Data provided:
┄┄┄┄┄┄┄┄┄┄┄┄┄┄┄┄┄┄┄┄

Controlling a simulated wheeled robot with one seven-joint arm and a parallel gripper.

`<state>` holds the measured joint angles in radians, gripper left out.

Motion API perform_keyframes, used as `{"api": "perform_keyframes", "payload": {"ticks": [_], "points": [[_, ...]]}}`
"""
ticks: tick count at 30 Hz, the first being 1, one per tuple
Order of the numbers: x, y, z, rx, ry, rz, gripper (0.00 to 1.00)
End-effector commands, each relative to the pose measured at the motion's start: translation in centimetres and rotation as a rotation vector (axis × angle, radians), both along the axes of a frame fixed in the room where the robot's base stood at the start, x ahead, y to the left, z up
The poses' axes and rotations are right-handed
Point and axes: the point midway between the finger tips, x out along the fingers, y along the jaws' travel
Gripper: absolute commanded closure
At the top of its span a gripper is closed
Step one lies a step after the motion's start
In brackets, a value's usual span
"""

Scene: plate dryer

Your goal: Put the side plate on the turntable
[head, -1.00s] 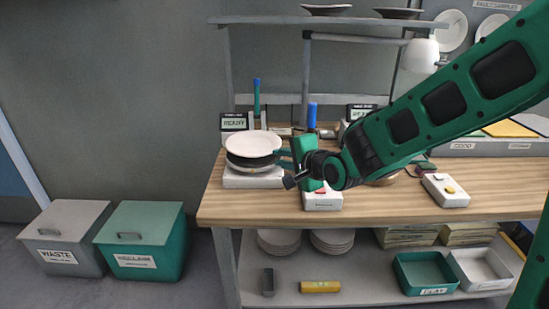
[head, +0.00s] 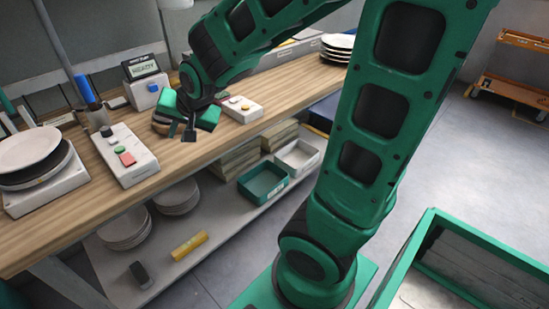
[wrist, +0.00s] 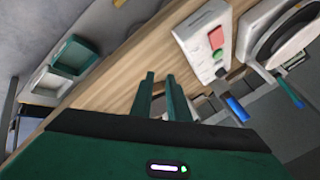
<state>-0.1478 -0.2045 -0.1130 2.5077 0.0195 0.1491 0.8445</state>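A round white plate (head: 28,149) lies on top of a dark round piece (head: 42,172) on a low white base (head: 60,192), at the left of the bench in the head view. This looks like the side plate on the turntable. The stack shows partly at the upper right of the wrist view, where the base (wrist: 252,40) is visible. My gripper (wrist: 162,95) is over the bench, well to the right of the stack in the head view.
A white button box (head: 124,155) stands between the stack and my gripper. A blue-topped tool (head: 86,90), a READY display (head: 145,68) and another button box (head: 242,108) are nearby. Plate stacks (head: 124,228) and bins sit on the lower shelf. A green crate (head: 440,235) stands on the floor.

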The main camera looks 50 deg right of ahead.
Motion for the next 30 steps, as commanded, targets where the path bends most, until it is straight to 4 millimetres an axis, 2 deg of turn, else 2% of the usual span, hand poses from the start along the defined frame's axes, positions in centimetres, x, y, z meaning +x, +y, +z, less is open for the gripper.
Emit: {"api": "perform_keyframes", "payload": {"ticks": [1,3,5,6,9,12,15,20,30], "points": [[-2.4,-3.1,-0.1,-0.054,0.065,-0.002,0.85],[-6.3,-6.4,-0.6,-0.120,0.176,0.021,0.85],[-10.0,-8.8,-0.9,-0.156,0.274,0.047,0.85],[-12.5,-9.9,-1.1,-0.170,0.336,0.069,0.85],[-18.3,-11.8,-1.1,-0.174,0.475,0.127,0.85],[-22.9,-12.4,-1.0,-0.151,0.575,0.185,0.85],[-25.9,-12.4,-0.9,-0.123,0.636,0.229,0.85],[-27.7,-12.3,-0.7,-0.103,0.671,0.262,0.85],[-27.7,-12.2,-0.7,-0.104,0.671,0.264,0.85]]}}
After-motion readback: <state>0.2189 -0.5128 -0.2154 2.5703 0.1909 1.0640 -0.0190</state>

┄┄┄┄┄┄┄┄┄┄┄┄┄┄┄┄┄┄┄┄

Work to do:
Nothing but the lines from the one with "<state>-0.1478 -0.2045 -0.1130" through the one with "The main camera looks 50 deg right of ahead." should be retyped; include both and keep them exact.

Output for this task:
<state>-0.1478 -0.2045 -0.1130 2.5077 0.0195 0.1491 0.8445</state>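A round white plate (head: 28,149) lies on top of a dark round piece (head: 42,172) on a low white base (head: 60,192), at the left of the bench in the head view. This looks like the side plate on the turntable. The stack shows partly at the upper right of the wrist view, where the base (wrist: 252,40) is visible. My gripper (wrist: 162,95) is over the bench, well to the right of the stack in the head view.
A white button box (head: 124,155) stands between the stack and my gripper. A blue-topped tool (head: 86,90), a READY display (head: 145,68) and another button box (head: 242,108) are nearby. Plate stacks (head: 124,228) and bins sit on the lower shelf. A green crate (head: 440,235) stands on the floor.

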The main camera looks 50 deg right of ahead.

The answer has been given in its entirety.